A batalha de Alcácer-Quibir marcou, também, o fim da Cruzada cristã contra os muçulmanos, bem como o fim do expansionismo português no norte da África iniciado no século anterior com a conquista de Ceuta.

Domínios portugueses no norte da África

Os portugueses dominavam diversos pontos na costa atlântica do Marrocos e da África Ocidental. Depois de conquistar Ceuta, em 1415, eles capturaram o porto estratégico de Tânger (1471) e Agadir (1505) onde construíram a poderosa fortaleza de Santa Cruz. Este forte controlava a entrada para o Atlântico e fornecia uma base fortificada, a partir da qual podiam aterrorizar a costa marroquina. Foi o primeiro de uma série de fortes que Portugal construiria na costa da África, bem como na Índia e na Malásia.

Seguiram-se as ocupações de outros pontos da costa marroquinas: o porto de Safi (1507), as cidades de Azempour (1513) e Mazagão (1515). Além disso, os portugueses intervieram na política do sul do Marrocos, colocando um emir contra outro e apressando a desintegração política já em curso.
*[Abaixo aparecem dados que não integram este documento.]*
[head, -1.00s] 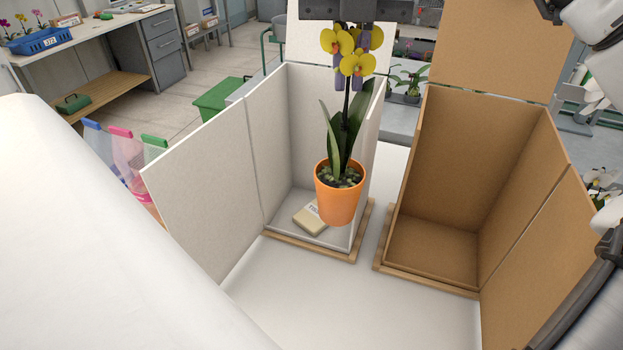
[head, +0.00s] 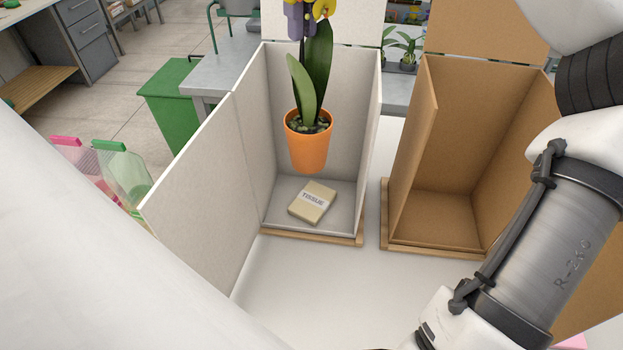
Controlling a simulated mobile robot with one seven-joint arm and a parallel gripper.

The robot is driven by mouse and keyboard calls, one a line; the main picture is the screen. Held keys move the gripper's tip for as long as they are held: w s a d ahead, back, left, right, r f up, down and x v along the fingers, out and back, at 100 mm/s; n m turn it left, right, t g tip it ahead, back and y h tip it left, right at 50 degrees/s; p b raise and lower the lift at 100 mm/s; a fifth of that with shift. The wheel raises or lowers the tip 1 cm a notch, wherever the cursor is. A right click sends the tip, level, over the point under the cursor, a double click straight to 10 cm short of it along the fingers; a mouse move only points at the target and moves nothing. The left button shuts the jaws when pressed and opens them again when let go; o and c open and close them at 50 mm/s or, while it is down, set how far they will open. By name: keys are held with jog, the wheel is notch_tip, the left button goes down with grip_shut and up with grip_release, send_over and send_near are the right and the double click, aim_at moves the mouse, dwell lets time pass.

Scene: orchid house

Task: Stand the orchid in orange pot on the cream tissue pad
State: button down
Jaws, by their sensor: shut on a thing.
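The orchid in the orange pot (head: 308,148) hangs upright in the air, with long green leaves and yellow flowers partly cut off by the top edge. My gripper (head: 300,22) shows only as purple-grey fingertips at the top edge, shut on the orchid high on its stem; the rest is out of view. The cream tissue pad (head: 313,203), marked TISSUE, lies on the floor of the white open-fronted box (head: 320,95), turned at an angle. The pot appears above and slightly behind the pad, apart from it.
A brown open-fronted box (head: 440,215) stands to the right, empty. The white box's side panels (head: 205,175) flare out at the left. The white table (head: 330,280) in front is clear. Bags with pink and green clips (head: 120,165) stand at the left.

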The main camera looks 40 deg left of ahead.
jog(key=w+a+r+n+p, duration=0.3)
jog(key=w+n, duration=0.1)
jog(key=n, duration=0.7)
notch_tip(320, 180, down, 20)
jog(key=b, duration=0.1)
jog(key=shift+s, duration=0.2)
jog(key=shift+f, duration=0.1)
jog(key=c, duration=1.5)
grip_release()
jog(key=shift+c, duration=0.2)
Os portugueses também exploravam o comércio escravo e a pirataria na costa marroquina.

O Marrocos estava, naquele momento, em avançado estágio de desintegração social e política. A partir de 1540, Mulei Mohammed, emir do sul do Marrocos organizou a resistência contra a ocupação portuguesa. Expulsou os portugueses do forte de Santa Cruz, a sua principal base de comandando e porta de entrada para o Atlântico. Nos dois anos seguintes, retomou todas as fortalezas ao longo da costa marroquina, exceto Tânger e Ceuta, causando um duro revés ao comércio português.

D. Sebastião e o sonho de conquistar Marrocos

A deposição de Mulei Mohammed em 1576 mudou o cenário político. O emir deposto se deslocou a Portugal onde pediu o seu auxílio para recuperar o trono perdido para seu tio. Em troca, ofereceu a D. Sebastião todo litoral mais seis léguas pela terra firme incluindo as cidades e povoações ali existentes, entre elas, Arzila, Larache e Alcácer-Quibir. Prometeu ainda que deixaria pregar a fé cristã em toda região e, finalmente, consentia que D. Sebastião fosse coroado imperador do Marrocos. A oferta era irrecusável.
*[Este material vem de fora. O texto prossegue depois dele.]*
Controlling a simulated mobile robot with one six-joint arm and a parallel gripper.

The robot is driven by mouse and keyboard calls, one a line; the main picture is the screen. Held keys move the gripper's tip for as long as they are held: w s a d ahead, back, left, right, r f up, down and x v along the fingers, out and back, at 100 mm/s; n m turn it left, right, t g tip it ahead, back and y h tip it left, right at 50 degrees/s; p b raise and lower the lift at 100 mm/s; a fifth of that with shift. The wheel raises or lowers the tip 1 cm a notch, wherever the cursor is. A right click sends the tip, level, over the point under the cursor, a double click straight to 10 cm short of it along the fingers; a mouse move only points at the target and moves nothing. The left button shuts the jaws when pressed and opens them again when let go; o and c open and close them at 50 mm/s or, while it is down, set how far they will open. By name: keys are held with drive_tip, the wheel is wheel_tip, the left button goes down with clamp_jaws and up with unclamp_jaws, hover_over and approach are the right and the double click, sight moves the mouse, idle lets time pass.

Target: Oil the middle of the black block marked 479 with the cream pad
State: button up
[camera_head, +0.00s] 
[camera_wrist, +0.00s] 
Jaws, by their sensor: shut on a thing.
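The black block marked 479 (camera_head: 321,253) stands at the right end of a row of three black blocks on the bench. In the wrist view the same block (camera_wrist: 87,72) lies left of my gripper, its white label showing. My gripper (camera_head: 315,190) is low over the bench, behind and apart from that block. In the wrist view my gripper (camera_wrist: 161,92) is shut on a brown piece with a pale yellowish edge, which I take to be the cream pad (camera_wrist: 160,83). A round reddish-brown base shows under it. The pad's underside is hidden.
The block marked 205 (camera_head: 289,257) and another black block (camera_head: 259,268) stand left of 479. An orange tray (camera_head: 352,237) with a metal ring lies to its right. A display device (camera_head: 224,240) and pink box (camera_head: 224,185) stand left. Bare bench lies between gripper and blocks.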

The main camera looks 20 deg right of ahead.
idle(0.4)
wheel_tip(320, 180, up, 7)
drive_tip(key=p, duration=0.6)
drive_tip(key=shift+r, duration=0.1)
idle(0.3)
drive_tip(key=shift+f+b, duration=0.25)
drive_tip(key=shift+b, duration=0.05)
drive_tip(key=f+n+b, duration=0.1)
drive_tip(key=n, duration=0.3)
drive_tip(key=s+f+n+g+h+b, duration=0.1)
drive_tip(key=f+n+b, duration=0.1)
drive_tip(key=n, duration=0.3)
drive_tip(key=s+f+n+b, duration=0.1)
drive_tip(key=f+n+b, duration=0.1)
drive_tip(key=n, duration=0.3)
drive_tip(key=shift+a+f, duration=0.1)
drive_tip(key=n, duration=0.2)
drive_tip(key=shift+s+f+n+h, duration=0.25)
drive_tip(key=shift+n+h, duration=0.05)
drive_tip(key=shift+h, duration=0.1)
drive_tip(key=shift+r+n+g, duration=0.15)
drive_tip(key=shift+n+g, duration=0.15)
Sebastião era muito jovem: assumira o trono em 1568, aos 14 anos de idade e tinha a obsessão de conquistar Marrocos e expandir a fé cristã nas terras muçulmanas. Sua personalidade voluntariosa, impulsiva e autoritária, aliada a uma religiosidade exacerbada e rigidez moral o tornava surdo às ponderações de seus fidalgos.

Não se casara e não fizera herdeiros. Tinha grande dificuldade em se relacionar com mulheres, adiando sucessivamente os possíveis casamentos que lhe foram propostos ao longo da vida.

Os preparativos da guerra

Começou-se a preparar uma grande armada, acompanhada de uma mobilização geral de homens de armas por todo país. Em 24 de junho de 1578, os 500 navios da armada portuguesa deixaram Lisboa rumo à África desembarcando em Tânger.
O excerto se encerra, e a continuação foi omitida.